═════ Dataset ═════

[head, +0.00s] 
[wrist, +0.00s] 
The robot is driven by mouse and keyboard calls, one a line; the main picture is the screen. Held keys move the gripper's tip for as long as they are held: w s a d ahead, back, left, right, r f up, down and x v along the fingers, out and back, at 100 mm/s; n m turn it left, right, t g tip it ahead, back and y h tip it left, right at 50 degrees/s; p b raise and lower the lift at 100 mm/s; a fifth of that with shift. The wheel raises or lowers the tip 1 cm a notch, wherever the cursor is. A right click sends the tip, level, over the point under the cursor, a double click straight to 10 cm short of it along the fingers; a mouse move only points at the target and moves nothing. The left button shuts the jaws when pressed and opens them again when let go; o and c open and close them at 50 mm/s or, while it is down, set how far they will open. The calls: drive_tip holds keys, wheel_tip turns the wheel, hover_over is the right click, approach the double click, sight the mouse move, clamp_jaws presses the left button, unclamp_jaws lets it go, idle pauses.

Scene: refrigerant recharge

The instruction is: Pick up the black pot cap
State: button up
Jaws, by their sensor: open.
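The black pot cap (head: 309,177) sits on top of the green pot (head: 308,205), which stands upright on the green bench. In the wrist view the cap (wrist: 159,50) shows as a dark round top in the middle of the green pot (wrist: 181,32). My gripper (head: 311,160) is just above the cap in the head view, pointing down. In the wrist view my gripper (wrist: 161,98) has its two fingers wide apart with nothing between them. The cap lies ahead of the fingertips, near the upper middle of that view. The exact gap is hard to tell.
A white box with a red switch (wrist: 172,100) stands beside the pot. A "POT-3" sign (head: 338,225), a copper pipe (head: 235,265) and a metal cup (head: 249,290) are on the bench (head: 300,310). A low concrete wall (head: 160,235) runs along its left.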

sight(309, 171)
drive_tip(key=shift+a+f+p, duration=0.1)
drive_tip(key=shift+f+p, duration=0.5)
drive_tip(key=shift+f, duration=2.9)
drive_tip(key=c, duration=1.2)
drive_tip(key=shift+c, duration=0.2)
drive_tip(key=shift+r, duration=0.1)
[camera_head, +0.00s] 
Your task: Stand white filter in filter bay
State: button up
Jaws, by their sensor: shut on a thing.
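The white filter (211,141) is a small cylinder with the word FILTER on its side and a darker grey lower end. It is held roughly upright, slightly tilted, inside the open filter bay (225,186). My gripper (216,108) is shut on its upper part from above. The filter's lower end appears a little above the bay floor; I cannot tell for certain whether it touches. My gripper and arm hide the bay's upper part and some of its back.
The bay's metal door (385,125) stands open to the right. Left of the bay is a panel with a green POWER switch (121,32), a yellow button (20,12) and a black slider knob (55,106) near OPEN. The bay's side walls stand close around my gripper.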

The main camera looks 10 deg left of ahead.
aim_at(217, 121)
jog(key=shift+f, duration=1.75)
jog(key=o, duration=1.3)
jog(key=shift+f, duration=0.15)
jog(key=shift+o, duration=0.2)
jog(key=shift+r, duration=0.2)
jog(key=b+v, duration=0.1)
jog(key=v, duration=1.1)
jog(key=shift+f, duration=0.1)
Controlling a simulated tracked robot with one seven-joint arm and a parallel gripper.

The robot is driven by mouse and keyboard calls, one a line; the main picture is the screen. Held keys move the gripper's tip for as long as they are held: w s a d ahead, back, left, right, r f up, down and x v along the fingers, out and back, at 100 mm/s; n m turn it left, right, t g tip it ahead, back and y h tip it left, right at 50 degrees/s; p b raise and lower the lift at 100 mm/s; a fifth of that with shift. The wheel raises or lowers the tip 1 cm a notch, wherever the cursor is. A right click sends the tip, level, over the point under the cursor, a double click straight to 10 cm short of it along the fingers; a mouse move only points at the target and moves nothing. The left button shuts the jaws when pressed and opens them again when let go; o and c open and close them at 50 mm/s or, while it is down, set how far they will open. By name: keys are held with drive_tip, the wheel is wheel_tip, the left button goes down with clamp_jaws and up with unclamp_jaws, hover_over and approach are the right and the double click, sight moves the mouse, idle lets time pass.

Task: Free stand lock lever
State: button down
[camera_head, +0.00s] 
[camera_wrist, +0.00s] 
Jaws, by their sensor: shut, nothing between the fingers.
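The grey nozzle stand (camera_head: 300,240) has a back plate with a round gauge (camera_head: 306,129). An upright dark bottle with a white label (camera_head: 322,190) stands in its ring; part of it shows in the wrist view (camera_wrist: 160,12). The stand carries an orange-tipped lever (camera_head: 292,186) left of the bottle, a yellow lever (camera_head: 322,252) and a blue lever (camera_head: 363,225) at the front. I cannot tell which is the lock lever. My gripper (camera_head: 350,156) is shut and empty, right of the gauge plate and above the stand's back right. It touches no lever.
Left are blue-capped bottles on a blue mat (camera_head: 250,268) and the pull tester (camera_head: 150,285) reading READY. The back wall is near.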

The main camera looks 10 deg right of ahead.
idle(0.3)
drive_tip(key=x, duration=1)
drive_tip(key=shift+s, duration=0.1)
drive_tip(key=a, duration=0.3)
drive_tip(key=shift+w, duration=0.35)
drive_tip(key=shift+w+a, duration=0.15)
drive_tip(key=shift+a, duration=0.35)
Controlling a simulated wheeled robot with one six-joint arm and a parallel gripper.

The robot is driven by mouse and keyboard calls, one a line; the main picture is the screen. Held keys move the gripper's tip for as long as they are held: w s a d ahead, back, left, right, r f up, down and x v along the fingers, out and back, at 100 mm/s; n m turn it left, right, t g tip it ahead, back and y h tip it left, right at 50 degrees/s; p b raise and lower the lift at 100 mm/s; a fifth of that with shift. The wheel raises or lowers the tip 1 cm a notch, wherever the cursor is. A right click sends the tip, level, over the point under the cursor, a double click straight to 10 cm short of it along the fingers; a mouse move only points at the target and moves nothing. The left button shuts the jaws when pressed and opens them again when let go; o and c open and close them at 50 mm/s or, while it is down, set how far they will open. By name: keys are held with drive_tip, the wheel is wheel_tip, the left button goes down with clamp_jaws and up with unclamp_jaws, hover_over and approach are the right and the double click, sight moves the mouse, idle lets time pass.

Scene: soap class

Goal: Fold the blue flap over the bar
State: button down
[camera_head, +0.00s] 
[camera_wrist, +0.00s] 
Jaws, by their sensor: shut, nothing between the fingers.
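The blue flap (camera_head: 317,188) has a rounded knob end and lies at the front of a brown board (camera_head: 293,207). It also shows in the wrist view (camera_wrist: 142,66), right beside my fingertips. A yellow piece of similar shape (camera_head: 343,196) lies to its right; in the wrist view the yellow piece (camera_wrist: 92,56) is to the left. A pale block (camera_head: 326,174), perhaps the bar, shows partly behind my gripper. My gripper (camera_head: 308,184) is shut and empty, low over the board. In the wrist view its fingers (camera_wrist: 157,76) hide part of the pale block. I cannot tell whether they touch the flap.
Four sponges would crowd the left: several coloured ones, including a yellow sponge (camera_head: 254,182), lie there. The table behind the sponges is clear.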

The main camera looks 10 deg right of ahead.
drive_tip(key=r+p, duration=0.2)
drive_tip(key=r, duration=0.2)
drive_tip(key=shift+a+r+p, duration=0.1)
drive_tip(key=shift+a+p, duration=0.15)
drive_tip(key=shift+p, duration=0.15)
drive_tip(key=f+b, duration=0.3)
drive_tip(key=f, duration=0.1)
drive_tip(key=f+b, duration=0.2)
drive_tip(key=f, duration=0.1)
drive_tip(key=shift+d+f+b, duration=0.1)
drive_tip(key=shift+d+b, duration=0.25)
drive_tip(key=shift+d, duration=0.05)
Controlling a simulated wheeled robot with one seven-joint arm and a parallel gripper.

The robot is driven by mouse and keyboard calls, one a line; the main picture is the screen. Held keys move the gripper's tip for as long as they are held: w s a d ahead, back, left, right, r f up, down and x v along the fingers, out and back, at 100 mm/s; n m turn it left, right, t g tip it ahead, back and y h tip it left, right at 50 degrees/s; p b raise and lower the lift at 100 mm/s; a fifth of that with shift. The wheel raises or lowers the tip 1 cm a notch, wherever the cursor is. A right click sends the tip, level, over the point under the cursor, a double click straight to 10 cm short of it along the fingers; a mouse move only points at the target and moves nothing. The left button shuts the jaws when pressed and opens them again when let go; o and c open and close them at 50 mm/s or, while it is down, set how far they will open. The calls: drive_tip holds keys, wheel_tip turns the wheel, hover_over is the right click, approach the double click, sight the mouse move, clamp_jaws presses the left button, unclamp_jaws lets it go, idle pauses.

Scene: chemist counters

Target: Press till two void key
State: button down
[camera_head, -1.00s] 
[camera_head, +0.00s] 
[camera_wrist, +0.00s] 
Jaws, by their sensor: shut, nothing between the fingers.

═════

● **Your objective**
Emit only the lines from the one containing "Your task: Stand white filter in filter bay" through the one containing "Controlling a simulated tracked", copied exactly.

● **Task answer**
Your task: Stand white filter in filter bay
State: button up
Jaws, by their sensor: shut on a thing.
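The white filter (211,141) is a small cylinder with the word FILTER on its side and a darker grey lower end. It is held roughly upright, slightly tilted, inside the open filter bay (225,186). My gripper (216,108) is shut on its upper part from above. The filter's lower end appears a little above the bay floor; I cannot tell for certain whether it touches. My gripper and arm hide the bay's upper part and some of its back.
The bay's metal door (385,125) stands open to the right. Left of the bay is a panel with a green POWER switch (121,32), a yellow button (20,12) and a black slider knob (55,106) near OPEN. The bay's side walls stand close around my gripper.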

The main camera looks 10 deg left of ahead.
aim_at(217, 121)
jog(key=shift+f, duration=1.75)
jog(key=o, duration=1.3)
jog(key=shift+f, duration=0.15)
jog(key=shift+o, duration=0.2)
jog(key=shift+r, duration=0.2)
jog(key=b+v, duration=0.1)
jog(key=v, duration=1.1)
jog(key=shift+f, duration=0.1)
Controlling a simulated tracked robot with one seven-joint arm and a parallel gripper.

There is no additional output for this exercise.